Nestle forms $7.15bn ‘global coffee alliance’ with Starbucks

Nestle is set to pay Starbucks $7.15bn (c.£5.2bn) in a new licensing arrangement.

The eight-figure deal will give the the world’s biggest food and drinks company the right to market Starbucks coffee at retail outlets outside chain’s own cafes.

Starbucks-branded products such as coffee beans and ground or instant coffee will now be more widely available, as Switzerland-headquartered Nestle uses its international distribution network to market Starbucks products globally.

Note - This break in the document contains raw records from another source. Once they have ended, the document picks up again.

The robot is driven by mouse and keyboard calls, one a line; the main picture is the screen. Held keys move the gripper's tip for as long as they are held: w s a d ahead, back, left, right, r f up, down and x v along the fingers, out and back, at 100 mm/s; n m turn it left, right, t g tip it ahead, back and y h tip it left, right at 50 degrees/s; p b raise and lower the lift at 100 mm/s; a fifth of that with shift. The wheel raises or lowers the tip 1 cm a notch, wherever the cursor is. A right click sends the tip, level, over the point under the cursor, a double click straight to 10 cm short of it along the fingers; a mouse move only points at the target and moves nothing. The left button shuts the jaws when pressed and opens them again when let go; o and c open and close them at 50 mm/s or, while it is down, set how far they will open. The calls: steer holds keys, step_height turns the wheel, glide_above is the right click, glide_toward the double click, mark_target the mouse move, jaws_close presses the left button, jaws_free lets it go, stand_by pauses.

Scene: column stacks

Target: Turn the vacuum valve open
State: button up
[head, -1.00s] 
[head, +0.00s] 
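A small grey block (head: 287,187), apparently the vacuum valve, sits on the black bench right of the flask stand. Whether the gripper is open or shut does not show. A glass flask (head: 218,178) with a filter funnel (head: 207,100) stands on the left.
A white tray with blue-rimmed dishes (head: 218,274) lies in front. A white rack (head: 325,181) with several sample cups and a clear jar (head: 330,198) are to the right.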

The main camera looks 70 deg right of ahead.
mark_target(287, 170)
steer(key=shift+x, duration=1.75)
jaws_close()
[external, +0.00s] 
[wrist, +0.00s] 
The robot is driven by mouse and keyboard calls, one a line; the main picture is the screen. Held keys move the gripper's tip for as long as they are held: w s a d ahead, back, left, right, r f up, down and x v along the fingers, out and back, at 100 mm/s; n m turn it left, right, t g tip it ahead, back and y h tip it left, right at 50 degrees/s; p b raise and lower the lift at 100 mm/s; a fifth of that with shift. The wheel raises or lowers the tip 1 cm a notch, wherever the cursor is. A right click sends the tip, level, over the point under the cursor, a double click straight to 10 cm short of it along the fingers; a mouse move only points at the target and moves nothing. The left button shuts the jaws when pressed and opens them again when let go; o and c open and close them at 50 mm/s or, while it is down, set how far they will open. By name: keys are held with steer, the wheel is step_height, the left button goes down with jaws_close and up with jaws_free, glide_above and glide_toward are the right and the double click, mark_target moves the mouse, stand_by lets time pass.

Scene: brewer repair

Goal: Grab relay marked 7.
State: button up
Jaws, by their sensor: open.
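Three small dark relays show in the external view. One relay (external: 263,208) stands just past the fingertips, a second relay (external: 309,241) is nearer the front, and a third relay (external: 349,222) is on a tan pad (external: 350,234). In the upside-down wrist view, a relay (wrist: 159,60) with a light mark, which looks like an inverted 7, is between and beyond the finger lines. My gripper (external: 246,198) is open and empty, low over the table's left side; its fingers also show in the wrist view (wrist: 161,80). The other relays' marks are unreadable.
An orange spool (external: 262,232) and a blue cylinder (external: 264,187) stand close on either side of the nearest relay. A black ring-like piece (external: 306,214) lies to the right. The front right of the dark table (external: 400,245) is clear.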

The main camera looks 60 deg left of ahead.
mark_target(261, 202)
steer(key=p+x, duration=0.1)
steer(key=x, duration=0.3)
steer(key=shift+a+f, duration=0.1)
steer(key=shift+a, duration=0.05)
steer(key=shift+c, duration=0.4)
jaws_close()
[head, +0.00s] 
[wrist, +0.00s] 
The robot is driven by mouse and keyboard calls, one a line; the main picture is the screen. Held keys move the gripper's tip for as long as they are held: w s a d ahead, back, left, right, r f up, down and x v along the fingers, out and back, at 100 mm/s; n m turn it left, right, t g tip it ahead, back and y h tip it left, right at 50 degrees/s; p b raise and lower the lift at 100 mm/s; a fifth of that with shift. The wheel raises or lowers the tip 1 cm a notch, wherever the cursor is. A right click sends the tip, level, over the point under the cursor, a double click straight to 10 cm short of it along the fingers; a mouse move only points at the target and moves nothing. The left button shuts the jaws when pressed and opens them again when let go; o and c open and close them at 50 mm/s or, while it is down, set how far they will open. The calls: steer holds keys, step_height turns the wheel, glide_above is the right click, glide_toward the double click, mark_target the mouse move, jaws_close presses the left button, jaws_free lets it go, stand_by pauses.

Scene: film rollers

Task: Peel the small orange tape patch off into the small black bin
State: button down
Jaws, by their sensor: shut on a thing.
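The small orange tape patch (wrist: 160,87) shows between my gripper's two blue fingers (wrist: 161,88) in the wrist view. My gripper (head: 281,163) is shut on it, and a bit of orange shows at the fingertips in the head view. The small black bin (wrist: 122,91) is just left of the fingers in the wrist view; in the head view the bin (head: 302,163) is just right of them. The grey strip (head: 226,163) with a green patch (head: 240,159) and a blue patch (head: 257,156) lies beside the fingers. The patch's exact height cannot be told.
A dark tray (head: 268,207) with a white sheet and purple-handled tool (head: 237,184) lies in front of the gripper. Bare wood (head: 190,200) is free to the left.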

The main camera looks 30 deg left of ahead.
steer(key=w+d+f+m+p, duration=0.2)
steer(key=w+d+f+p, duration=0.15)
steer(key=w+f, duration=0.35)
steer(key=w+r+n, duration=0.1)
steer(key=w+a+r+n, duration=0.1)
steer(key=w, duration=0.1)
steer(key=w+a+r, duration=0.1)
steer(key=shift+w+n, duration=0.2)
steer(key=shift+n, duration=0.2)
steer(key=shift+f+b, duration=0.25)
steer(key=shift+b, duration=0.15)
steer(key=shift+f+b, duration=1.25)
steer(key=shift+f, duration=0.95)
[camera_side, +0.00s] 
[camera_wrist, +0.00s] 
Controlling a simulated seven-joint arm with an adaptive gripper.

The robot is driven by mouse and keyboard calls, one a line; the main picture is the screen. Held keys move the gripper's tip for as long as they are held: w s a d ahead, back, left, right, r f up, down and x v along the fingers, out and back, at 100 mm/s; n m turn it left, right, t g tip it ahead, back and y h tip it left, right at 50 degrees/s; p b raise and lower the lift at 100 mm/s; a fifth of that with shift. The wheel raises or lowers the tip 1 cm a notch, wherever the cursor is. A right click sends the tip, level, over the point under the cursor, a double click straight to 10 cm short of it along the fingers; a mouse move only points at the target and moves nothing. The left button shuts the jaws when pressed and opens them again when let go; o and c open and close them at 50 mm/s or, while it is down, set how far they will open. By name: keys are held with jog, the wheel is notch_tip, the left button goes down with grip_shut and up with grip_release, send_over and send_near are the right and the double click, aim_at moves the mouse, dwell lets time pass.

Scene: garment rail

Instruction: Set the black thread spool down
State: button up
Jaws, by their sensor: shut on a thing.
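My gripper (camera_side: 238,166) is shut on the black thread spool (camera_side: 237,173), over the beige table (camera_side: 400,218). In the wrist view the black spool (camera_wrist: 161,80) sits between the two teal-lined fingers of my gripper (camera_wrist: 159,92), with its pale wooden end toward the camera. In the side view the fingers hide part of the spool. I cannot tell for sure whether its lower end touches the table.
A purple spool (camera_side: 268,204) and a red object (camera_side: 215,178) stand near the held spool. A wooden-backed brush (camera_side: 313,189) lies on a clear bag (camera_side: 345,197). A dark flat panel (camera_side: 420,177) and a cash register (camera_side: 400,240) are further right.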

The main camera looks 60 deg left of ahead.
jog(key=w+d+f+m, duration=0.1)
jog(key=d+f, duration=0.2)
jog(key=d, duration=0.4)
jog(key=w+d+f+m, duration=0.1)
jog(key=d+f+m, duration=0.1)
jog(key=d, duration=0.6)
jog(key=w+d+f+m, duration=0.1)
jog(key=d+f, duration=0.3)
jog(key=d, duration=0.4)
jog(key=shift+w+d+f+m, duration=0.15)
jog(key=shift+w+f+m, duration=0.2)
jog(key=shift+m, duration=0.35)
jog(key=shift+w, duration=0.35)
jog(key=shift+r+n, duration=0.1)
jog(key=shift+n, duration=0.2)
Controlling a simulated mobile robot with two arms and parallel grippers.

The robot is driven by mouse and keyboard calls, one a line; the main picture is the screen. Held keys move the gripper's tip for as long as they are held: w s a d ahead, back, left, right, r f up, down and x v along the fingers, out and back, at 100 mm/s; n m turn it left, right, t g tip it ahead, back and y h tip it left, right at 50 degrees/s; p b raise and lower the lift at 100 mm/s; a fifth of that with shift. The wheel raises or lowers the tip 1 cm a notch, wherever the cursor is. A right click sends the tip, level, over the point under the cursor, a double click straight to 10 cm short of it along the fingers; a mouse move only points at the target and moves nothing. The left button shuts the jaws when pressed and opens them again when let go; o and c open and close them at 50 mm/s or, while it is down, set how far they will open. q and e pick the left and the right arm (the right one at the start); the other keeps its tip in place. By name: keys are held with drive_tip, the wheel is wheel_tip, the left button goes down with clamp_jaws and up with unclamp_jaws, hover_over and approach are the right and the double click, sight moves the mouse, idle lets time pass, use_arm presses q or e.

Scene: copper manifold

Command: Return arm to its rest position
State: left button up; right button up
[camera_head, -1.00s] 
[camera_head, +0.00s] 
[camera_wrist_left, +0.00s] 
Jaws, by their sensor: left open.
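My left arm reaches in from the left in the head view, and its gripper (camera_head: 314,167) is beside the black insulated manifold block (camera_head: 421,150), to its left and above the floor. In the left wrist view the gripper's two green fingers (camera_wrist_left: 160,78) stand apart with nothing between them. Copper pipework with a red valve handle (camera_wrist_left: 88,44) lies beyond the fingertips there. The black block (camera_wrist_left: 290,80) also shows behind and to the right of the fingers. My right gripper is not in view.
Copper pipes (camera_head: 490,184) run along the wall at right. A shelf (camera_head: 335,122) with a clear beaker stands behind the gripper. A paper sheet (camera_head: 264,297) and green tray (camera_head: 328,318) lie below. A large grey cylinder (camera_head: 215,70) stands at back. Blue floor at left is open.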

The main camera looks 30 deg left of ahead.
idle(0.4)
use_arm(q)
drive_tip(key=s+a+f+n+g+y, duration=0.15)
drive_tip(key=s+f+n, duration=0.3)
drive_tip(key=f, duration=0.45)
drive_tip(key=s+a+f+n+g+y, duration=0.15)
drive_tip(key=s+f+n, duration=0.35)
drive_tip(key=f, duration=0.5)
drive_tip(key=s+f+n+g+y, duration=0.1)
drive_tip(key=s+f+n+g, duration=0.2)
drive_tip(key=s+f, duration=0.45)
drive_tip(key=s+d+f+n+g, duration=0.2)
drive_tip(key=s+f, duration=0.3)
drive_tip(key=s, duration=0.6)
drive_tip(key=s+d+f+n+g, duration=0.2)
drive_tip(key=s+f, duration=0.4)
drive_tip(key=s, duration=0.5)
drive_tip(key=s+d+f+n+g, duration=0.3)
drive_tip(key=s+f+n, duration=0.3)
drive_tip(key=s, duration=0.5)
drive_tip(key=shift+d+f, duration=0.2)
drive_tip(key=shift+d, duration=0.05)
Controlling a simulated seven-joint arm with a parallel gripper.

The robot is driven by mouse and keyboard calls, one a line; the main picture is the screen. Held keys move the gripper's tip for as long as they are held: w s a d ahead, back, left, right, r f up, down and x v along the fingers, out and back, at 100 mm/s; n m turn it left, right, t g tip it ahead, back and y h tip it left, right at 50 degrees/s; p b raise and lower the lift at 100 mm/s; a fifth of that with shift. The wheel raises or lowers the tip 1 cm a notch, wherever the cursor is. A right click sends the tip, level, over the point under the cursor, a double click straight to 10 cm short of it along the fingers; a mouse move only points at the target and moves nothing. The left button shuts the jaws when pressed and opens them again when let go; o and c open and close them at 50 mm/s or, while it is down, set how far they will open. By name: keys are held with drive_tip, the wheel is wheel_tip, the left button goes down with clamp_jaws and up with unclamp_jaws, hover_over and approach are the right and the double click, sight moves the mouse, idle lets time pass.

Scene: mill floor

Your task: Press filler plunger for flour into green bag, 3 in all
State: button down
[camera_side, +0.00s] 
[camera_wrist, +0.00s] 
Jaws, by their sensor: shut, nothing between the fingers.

Nestle confirmed that as part of the deal, 500 Starbucks employees are transferring to its business but will continue to be based at the coffee company’s longtime HQ in Seattle.

According to the BBC, the deal is part of new Nestle boss Mark Schneider’s strategy of boosting profits through expansion.

Starbucks chief exec Kevin Johnson, who calling the arrangement a “brand amplifier”, said: “This global coffee alliance will bring the Starbucks experience to the homes of millions more around the world through the reach and reputation of Nestle.”

Nestle paid around $425m last year for a 68% stake in California-based Blue Bottle Coffee, which sells coffee online and boasts shops in the US and Japan.

In April, the firm completed the sale of its US sweets and chocolate business to Nutella maker Ferrero Group for around £1.9bn.